## AVAILABLE DATA
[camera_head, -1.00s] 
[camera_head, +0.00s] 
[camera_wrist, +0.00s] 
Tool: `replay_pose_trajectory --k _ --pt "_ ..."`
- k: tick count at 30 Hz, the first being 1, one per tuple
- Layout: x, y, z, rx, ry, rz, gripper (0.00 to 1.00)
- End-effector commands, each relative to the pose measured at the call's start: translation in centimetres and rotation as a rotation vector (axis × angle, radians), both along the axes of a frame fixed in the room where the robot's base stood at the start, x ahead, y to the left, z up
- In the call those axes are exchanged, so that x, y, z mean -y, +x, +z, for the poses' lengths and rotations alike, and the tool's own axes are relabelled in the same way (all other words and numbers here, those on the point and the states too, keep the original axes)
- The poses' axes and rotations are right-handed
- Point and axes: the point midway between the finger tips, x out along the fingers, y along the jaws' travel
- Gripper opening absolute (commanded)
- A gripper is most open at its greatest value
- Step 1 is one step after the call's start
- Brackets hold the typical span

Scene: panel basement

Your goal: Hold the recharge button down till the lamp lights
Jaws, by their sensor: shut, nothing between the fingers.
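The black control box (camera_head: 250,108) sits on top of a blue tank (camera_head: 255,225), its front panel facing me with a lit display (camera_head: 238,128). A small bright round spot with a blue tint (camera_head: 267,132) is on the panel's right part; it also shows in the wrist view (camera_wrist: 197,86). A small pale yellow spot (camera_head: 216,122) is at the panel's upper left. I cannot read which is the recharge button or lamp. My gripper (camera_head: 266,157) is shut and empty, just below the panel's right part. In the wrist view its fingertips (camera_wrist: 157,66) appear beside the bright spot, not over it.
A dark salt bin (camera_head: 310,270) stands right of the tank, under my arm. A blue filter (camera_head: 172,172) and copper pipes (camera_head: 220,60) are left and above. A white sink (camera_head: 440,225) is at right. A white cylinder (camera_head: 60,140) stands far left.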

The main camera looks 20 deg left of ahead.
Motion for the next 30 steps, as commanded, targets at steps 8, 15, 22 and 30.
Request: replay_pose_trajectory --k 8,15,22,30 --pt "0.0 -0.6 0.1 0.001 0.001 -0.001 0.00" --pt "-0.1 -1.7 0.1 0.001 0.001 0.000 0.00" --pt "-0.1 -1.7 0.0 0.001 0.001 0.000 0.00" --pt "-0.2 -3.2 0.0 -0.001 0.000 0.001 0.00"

## PROBLEM TO WORK ON
List each line holding the string "commanded".

## RESULT OF THE EXERCISE
- Gripper opening absolute (commanded)
Motion for the next 30 steps, as commanded, targets at steps 8, 15, 22 and 30.

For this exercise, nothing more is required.